Furthermore, the administration is limiting the variety of goods that can be imported at the official exchange rate, Valiollah Afkhamirad, deputy minister of industries, mines and trade, said on Sunday, Bourse Press reported.

During the 2011-12 currency crisis, caused by sanctions and state mismanagement, the rial lost over 60% of its value against all major currencies.

Since then, the central bank has run a multiple exchange rate regime. It has provided foreign exchange for certain imports at a steep discount to market exchange rates.

The US dollar edged up 0.14% to a two-year high of 36,800 rials, on Ferdowsi Street in central Tehran—the hub of foreign exchange trading—by 1040 GMT on Monday.

Meanwhile, CBI offered each greenback for 30,142 rials, unchanged for the day. The official rate is now 21.8% lower than the rate closer to market supply and demand.

The bank’s clout in keeping market rates at bay and offering a discount has been tied to the meager revenues it received from anemic oil sales and foreign receipts from exporters, some of whom were asked to cash their foreign exchange at the official rate offered by the central bank.

These days have been harder on the bank’s wallet. Oil revenues have fallen to a quarter of their $100 billion heydays in 2010, as oversupply and low demand hammered crude prices and oil sales were kept in check by sanctions.

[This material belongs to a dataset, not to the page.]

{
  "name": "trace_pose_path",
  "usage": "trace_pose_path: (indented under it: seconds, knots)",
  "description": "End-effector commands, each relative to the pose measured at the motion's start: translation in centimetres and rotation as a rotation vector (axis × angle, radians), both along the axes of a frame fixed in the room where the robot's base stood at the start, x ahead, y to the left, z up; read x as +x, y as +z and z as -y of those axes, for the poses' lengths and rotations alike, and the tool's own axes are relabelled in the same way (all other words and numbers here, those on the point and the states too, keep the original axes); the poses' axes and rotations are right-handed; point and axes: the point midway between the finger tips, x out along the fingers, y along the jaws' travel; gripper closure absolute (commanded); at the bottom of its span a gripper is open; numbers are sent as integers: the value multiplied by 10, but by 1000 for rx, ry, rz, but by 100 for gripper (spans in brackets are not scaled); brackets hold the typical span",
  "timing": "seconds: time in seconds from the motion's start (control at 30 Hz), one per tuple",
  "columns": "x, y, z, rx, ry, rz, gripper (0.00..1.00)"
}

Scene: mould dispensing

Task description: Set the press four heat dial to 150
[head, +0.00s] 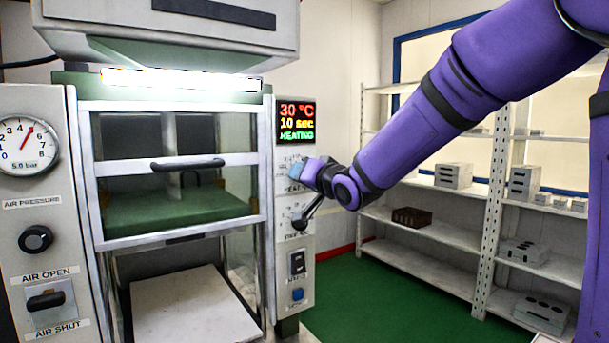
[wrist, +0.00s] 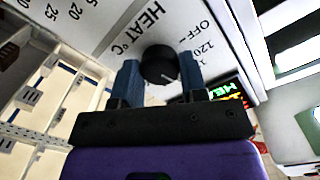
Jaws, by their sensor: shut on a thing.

It was fairly easy for the central bank to manipulate the value of the currency in the good old days when Iran was exporting up to 2.5 million barrels of crude oil at prices that climbed ever higher.

Oil prices fell as much as 35% in 2014 after a race to pump by Middle East crude producers and US shale oil drillers created an unprecedented global glut that may last the whole of 2016 to clear.

Global oil benchmark Brent and US crude’s West Texas Intermediate fell by double-digits for a second straight year, as Saudi Arabia and other members of the once-powerful Organization of Petroleum Exporting Countries again failed to boost oil prices.

With oil prices so low, the Iranian government is hiking taxes and working on ways to increase the efficiency of the multiple exchange rate system.

The country is awaiting the lifting of western sanctions in 2016, due to be removed under a nuclear deal reached in July before it can ramp up production and put some balm on its wounds.

Also, some $85 billion will be released to Iranian authorities, part of which will be used by the central bank to revert back to a managed float, as the bank’s governor Valiollah Seif promised countless times in the recent past.